怖いですねえ…

高峰秀子の捨てられない荷物 (文春文庫)

高峰秀子の捨てられない荷物 (文春文庫)

 なんというか、これは一種の公開糾弾状というか、怨念の披瀝というか、凄まじい高峰秀子の執念を感じさせられる。勿論、作者は斉藤明美という女性ライターではあるけれども、高峰自身もお墨付きを与えるように最後に文章を寄せている。
 前半は、高峰の養母・志げとの壮絶な確執をこれでもかと、ライターの語りを借りて展開する。
 後半は、松山善三との出会いによって救済を得ての夫婦像が描かれるが、本書の眼目は、勿論、前半にあるのだろう。

数日後、特に葬儀をしたわけでもないのに志げの死は何故か人の知るところとなり、まず夫妻の仲人をしてくれた作家の川口松太郎が、電話してきた。
「お袋さん、死んだんだってなぁ、デコッ!これでやっとデコは、本当に幸せになれるじゃねぇかッ」
小気味いい江戸弁で、川口は、心から嬉しそうに言った。まるで祝辞だった。
数日後、撮影所に行くと、今度は映画監督の市川崑が言った、
「死んだんやてなぁ。おめでとう!よかったやないか」
昔、まだ若い頃、成城の高峰の家に下宿していたことのある市川は、やはり志げの“人柄”を知っていたのだろう、正直な思いを述べたのだった。

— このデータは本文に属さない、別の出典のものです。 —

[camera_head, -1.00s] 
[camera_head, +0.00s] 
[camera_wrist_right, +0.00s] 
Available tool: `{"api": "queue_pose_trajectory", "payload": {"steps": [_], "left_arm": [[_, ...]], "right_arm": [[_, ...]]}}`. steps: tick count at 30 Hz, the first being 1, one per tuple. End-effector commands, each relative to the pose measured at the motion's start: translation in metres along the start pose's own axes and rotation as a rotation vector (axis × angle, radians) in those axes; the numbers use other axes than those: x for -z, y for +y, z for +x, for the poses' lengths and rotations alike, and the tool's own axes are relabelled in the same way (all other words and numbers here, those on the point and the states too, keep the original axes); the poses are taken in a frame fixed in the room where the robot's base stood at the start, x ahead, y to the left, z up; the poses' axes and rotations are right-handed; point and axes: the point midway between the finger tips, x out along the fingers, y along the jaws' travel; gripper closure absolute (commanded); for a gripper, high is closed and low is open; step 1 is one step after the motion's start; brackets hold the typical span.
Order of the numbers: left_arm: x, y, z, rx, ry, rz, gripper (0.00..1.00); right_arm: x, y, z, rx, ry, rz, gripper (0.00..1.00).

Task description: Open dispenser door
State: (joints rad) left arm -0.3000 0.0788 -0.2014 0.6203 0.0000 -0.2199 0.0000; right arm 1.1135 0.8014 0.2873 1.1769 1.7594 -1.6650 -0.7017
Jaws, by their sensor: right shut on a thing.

 川口はともかく、市川は、まだ存命中である。ここまで明け透けにしてもいいものかどうか…。
 昔、僕のじいちゃんが、高野山で買ってくれた宗教絵本の主人公が、悩む話を思い出した。
 主人公の侍は二人の女性に板ばさみになっていた。女性達は昼間は、仲睦まじい様子なのが、夜、行灯の明かりに照らされて障子の陰に映ったその姿が、二匹の蛇になって、争っているというものだ。
 幼い僕は、このページになると「しっこ、ちびりそう」な程怖かったものだ。結局、侍はその人間の諍いに嫌気がさして、仏門を目指すというようなストーリーだったような記憶があるが…。怖いですねェ。